Les propriétés immobilières objets des opérations du cheikh sont situées dans toutes les zones de Nouakchott, avec, cependant, une prédilection évidente pour les quartiers résidentiels. Un constat qui renvoie à un ciblage bien étudié. A.Z., une autre victime du sulfureux personnage, cite les noms des courtiers délégués par ce dernier : « Cheikh El Ghadi, Abdallah ould Beddy, Mohamed Mahmoud ould Beddy, Hamma ould Mohamed Nagi ; tous détenteurs d’une procuration permanente les autorisant à agir en nom, lieu et place de Cheikh Ridha. Les actes étaient établis par les services d’un mouwathigh – notaire traditionnel – toujours le même ».
Aux dernières nouvelles, Cheikh Ridha aurait quitté la cité « Teyssir » sous bonne escorte de la gendarmerie, il y a quelques jours. C’est du moins ce que rapporte le site d’informations en ligne « Mourassiloune », repris par « Adrar-Info ». Interrogé au sujet de cette info, Mohamed Vall, membre du collectif, qui a perdu une villa d’une valeur de trente millions de MRO, reste prudent et dit ne pas en avoir confirmation. Dernier détail, dans la gestion de cette affaire par les victimes : à ce jour, aucune plainte n’a été déposée devant la justice.

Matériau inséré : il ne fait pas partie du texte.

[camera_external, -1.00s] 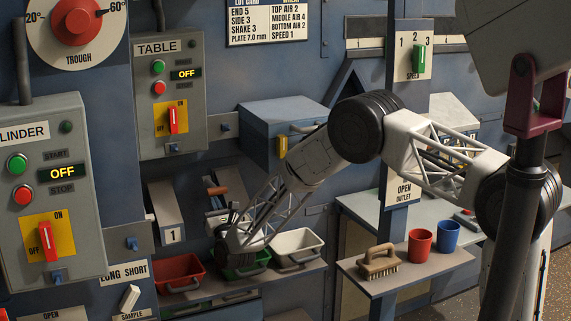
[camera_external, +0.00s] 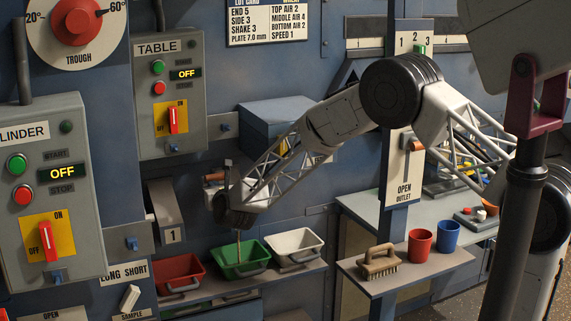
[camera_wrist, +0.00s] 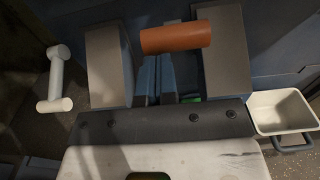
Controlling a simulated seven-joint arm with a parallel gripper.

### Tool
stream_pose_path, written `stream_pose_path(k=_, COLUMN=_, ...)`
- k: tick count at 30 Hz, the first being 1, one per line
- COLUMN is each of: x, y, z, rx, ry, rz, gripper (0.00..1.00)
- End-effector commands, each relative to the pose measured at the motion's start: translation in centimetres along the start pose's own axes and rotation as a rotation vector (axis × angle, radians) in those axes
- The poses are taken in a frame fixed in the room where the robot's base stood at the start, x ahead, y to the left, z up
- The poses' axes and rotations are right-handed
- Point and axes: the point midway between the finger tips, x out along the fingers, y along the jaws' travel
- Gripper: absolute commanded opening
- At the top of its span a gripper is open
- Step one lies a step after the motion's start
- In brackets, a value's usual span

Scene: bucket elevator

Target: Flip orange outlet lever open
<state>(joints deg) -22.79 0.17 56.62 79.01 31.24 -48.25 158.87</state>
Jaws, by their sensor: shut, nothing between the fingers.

La Mauritanie aurait-elle « trouvé » son Bernard Madoff ?
A l’écoute de ces différents récits, un immanquable rapprochement vient à l’esprit de nombreux observateurs. Bernard Madoff, l’homme par lequel advint la catastrophe déclencheur de la terrible crise mondiale de 2008, aurait manifestement fait un émule en Mauritanie : Cheikh Ridha « un homme d’affaires » à l’intelligence aiguë, mais tournée vers l’arnaque. Il a soigneusement étudié cet exercice, jusqu’à en maîtriser toutes les ficelles.Ce qui lui a permis de répéter parfaitement le fameux « Schéma de Ponzi ».
Une technique dont le mode d’exécution est « un montage frauduleux consistant à rémunérer les investissements et les clients, essentiellement par les fonds provenant des nouveaux entrants, tant que l’escroquerie n’est pas découverte ». Mais une fois le pot aux roses étalé sur la place publique, le montage s’écroule comme un château de cartes.« Cela arrive quand les sommes procurées par les nouveaux entrants ne suffisent plus à couvrir le remboursement des clients précédents ». Charles Ponzi devint célèbre après avoir mis en œuvre une opération fondée sur ce principe, à Boston (USA), dans les années 1920.